• Stated problem
Restate the data below word for word. Skip any images it contains.

• Source excerpt
↓↓↓

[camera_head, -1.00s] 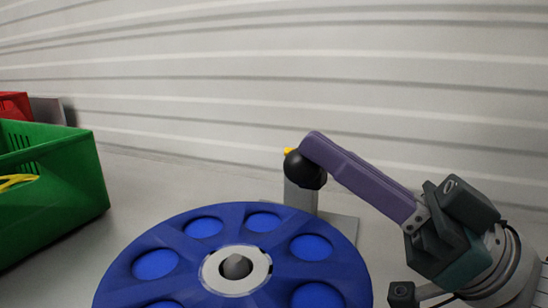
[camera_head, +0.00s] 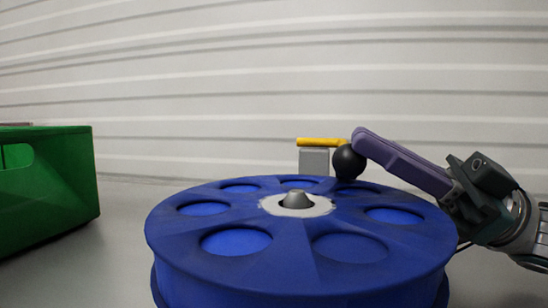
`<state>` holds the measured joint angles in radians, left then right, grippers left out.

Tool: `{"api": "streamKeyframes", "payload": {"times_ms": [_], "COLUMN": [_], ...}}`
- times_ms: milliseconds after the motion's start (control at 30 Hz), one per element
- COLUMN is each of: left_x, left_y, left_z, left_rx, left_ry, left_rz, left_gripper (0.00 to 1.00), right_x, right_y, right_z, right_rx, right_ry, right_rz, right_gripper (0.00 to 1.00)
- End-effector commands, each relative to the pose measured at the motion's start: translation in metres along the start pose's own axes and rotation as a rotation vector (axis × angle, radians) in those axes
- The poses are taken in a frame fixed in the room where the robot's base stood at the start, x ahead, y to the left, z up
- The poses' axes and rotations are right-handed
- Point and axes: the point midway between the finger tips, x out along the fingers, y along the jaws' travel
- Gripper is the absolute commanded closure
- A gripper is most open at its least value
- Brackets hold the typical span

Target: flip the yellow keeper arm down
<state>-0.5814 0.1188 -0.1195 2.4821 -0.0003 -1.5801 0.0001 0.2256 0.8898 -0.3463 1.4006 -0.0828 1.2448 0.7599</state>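The yellow keeper arm (camera_head: 318,141) is a short bar lying about level across the top of a grey post (camera_head: 314,161), behind the blue reel (camera_head: 220,270). A black ball (camera_head: 348,162) is just right of the post, by the bar's right end; how it joins the bar is hidden. My right gripper (camera_head: 364,140) reaches in from the right, its purple finger tip at the ball's upper right, seeming to touch it. Only one finger shows clearly, so I cannot tell whether it is shut. My left gripper is not in view.
The wide blue reel, with a grey hub (camera_head: 297,200), fills the front middle. A green crate (camera_head: 50,185) stands at the left. A pale ribbed wall (camera_head: 250,70) is behind. Bare grey surface (camera_head: 120,240) lies between crate and reel.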

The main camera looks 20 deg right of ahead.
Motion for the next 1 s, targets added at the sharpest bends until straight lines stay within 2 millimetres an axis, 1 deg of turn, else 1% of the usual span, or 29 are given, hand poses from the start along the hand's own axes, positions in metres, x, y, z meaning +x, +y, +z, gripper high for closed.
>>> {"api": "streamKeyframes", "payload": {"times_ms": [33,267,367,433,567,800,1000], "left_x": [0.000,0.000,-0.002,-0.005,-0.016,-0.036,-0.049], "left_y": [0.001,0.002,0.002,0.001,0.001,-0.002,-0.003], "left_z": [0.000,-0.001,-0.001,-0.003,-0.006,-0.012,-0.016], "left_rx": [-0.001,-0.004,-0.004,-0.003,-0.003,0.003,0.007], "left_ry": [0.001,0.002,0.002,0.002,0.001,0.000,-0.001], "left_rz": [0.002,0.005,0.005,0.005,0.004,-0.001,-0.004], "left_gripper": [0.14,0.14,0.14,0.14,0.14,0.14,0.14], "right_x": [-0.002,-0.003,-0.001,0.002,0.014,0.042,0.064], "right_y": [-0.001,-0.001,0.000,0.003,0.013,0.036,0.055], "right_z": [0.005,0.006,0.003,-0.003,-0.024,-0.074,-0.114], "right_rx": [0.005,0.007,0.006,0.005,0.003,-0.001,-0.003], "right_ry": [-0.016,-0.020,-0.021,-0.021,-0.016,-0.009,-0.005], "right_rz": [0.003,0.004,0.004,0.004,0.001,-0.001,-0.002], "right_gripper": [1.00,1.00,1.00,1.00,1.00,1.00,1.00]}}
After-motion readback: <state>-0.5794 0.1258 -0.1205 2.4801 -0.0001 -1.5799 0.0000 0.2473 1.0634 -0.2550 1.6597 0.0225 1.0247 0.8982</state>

↑↑↑

• The completed task
[camera_head, -1.00s] 
[camera_head, +0.00s] 
`<state>` holds the measured joint angles in radians, left then right, grippers left out.

Tool: `{"api": "streamKeyframes", "payload": {"times_ms": [_], "COLUMN": [_], ...}}`
- times_ms: milliseconds after the motion's start (control at 30 Hz), one per element
- COLUMN is each of: left_x, left_y, left_z, left_rx, left_ry, left_rz, left_gripper (0.00 to 1.00), right_x, right_y, right_z, right_rx, right_ry, right_rz, right_gripper (0.00 to 1.00)
- End-effector commands, each relative to the pose measured at the motion's start: translation in metres along the start pose's own axes and rotation as a rotation vector (axis × angle, radians) in those axes
- The poses are taken in a frame fixed in the room where the robot's base stood at the start, x ahead, y to the left, z up
- The poses' axes and rotations are right-handed
- Point and axes: the point midway between the finger tips, x out along the fingers, y along the jaws' travel
- Gripper is the absolute commanded closure
- A gripper is most open at its least value
- Brackets hold the typical span

Target: flip the yellow keeper arm down
<state>-0.5814 0.1188 -0.1195 2.4821 -0.0003 -1.5801 0.0001 0.2256 0.8898 -0.3463 1.4006 -0.0828 1.2448 0.7599</state>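The yellow keeper arm (camera_head: 318,141) is a short bar lying about level across the top of a grey post (camera_head: 314,161), behind the blue reel (camera_head: 220,270). A black ball (camera_head: 348,162) is just right of the post, by the bar's right end; how it joins the bar is hidden. My right gripper (camera_head: 364,140) reaches in from the right, its purple finger tip at the ball's upper right, seeming to touch it. Only one finger shows clearly, so I cannot tell whether it is shut. My left gripper is not in view.
The wide blue reel, with a grey hub (camera_head: 297,200), fills the front middle. A green crate (camera_head: 50,185) stands at the left. A pale ribbed wall (camera_head: 250,70) is behind. Bare grey surface (camera_head: 120,240) lies between crate and reel.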

The main camera looks 20 deg right of ahead.
Motion for the next 1 s, targets added at the sharpest bends until straight lines stay within 2 millimetres an axis, 1 deg of turn, else 1% of the usual span, or 29 are given, hand poses from the start along the hand's own axes, positions in metres, x, y, z meaning +x, +y, +z, gripper high for closed.
>>> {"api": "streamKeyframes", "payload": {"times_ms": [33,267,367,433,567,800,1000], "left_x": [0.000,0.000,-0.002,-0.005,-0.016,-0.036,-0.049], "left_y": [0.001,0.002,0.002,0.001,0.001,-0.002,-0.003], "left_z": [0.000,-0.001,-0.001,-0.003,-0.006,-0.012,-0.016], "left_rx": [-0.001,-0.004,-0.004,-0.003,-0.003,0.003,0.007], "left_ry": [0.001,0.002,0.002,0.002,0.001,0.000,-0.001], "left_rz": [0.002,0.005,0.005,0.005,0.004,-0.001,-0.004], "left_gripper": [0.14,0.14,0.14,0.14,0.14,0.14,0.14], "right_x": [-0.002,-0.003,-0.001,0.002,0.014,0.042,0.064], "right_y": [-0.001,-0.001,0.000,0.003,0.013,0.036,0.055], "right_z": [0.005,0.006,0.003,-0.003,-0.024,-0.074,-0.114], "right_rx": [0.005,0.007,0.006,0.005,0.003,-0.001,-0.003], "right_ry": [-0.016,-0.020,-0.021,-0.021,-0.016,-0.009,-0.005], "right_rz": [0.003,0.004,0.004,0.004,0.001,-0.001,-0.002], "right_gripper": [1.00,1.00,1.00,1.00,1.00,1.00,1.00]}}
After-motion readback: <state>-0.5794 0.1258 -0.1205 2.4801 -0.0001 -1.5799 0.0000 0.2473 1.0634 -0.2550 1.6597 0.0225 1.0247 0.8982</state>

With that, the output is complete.